Hardangerfjord
"Apple blossoms in May on the fjord shore, with a glacier visible over the next ridge: Norway makes you hold contradictions."
I rented a small car in Bergen and drove east on the E16 and then south, dropping into the Hardangerfjord valley through a series of tunnels that emerge without warning into open water and sky. My first proper view of Hardangerfjord was from a layby above Norheimsund — the fjord spread below me like a river that has forgotten where it’s going, broad and unhurried, with the Folgefonna glacier visible as a white mass on the plateau above the far shore. I pulled over and ate a mandarin and stared at it for a long time.
Hardangerfjord is the widest of the major fjords, and its character is entirely different from the theatrical narrowness of Geirangerfjord or Nærøyfjord. Here the water is calm and the slopes are cultivated — orchards of apples, pears, and cherries terraced above the waterline, with traditional painted farmhouses nested among them. In May, when the apple trees flower, the entire south shore turns white and pink and the bees are working so loudly you can hear them from the road. I arrived in the second week of May and the blossom was at its absolute peak, a thing so extravagant it seemed to be happening by accident.

The village of Utne at the fjord’s junction is small and almost entirely unhurried. The Hardanger Folk Museum there holds the finest collection of traditional Hardanger embroidery I have ever seen — a decorative needlework tradition unique to this region, intricate white-on-white patterns based on pulled threads. The work requires such patience that looking at it feels like a moral experience. An older woman in the gift shop told me that her grandmother had embroidered every tablecloth she owned. She said this the way people say things they are not sure how to feel about.

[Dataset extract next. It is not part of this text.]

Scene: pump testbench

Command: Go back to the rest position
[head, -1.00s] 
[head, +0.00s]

From Odda at the fjord’s southeastern end, the road climbs toward the Folgefonna glacier. I drove as far as the summer road allows and then walked across a snowfield to the blue-green ice of the glacier’s edge. The melt streams running out from under the ice were the clearest water I have ever tasted. Tasted, because you do taste it — a cold, mineral nothing that is somehow more satisfying than drinking. A couple from Germany was doing the same thing a hundred metres away, filling a bottle, and we exchanged a look that didn’t require any shared language.

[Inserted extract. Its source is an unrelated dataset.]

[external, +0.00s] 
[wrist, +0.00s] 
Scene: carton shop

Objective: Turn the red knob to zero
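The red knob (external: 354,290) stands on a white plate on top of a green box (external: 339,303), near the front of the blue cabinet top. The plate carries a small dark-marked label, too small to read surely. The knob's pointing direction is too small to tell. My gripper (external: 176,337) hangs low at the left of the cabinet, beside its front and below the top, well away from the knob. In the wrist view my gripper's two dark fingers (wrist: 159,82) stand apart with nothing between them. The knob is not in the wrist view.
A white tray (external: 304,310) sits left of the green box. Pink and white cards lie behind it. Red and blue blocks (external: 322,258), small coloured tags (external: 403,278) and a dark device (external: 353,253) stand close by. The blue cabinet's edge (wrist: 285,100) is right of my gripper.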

The drive along the southern shore on the Rv550 is one of the most underrated roads in Europe. It passes through Lofthus, where the orchards are thickest and a narrow lane descends to a small hotel where Edvard Grieg came to write music. The hotel still stands and still serves guests, and if you arrive at the right hour of late afternoon the light on the water is exactly the kind of thing Grieg was presumably looking at. I ordered a coffee and sat on the terrace for an hour and thought about what it would mean to live in a place beautiful enough to make you a composer.
When to go: Early to mid-May for apple blossom — this is the specific reason to come and it lasts only two to three weeks. July and August for hiking to Folgefonna glacier while the ice road is open. September for colour on the hillsides and empty roads. The fjord is accessible and beautiful all summer but the blossom timing is worth planning around.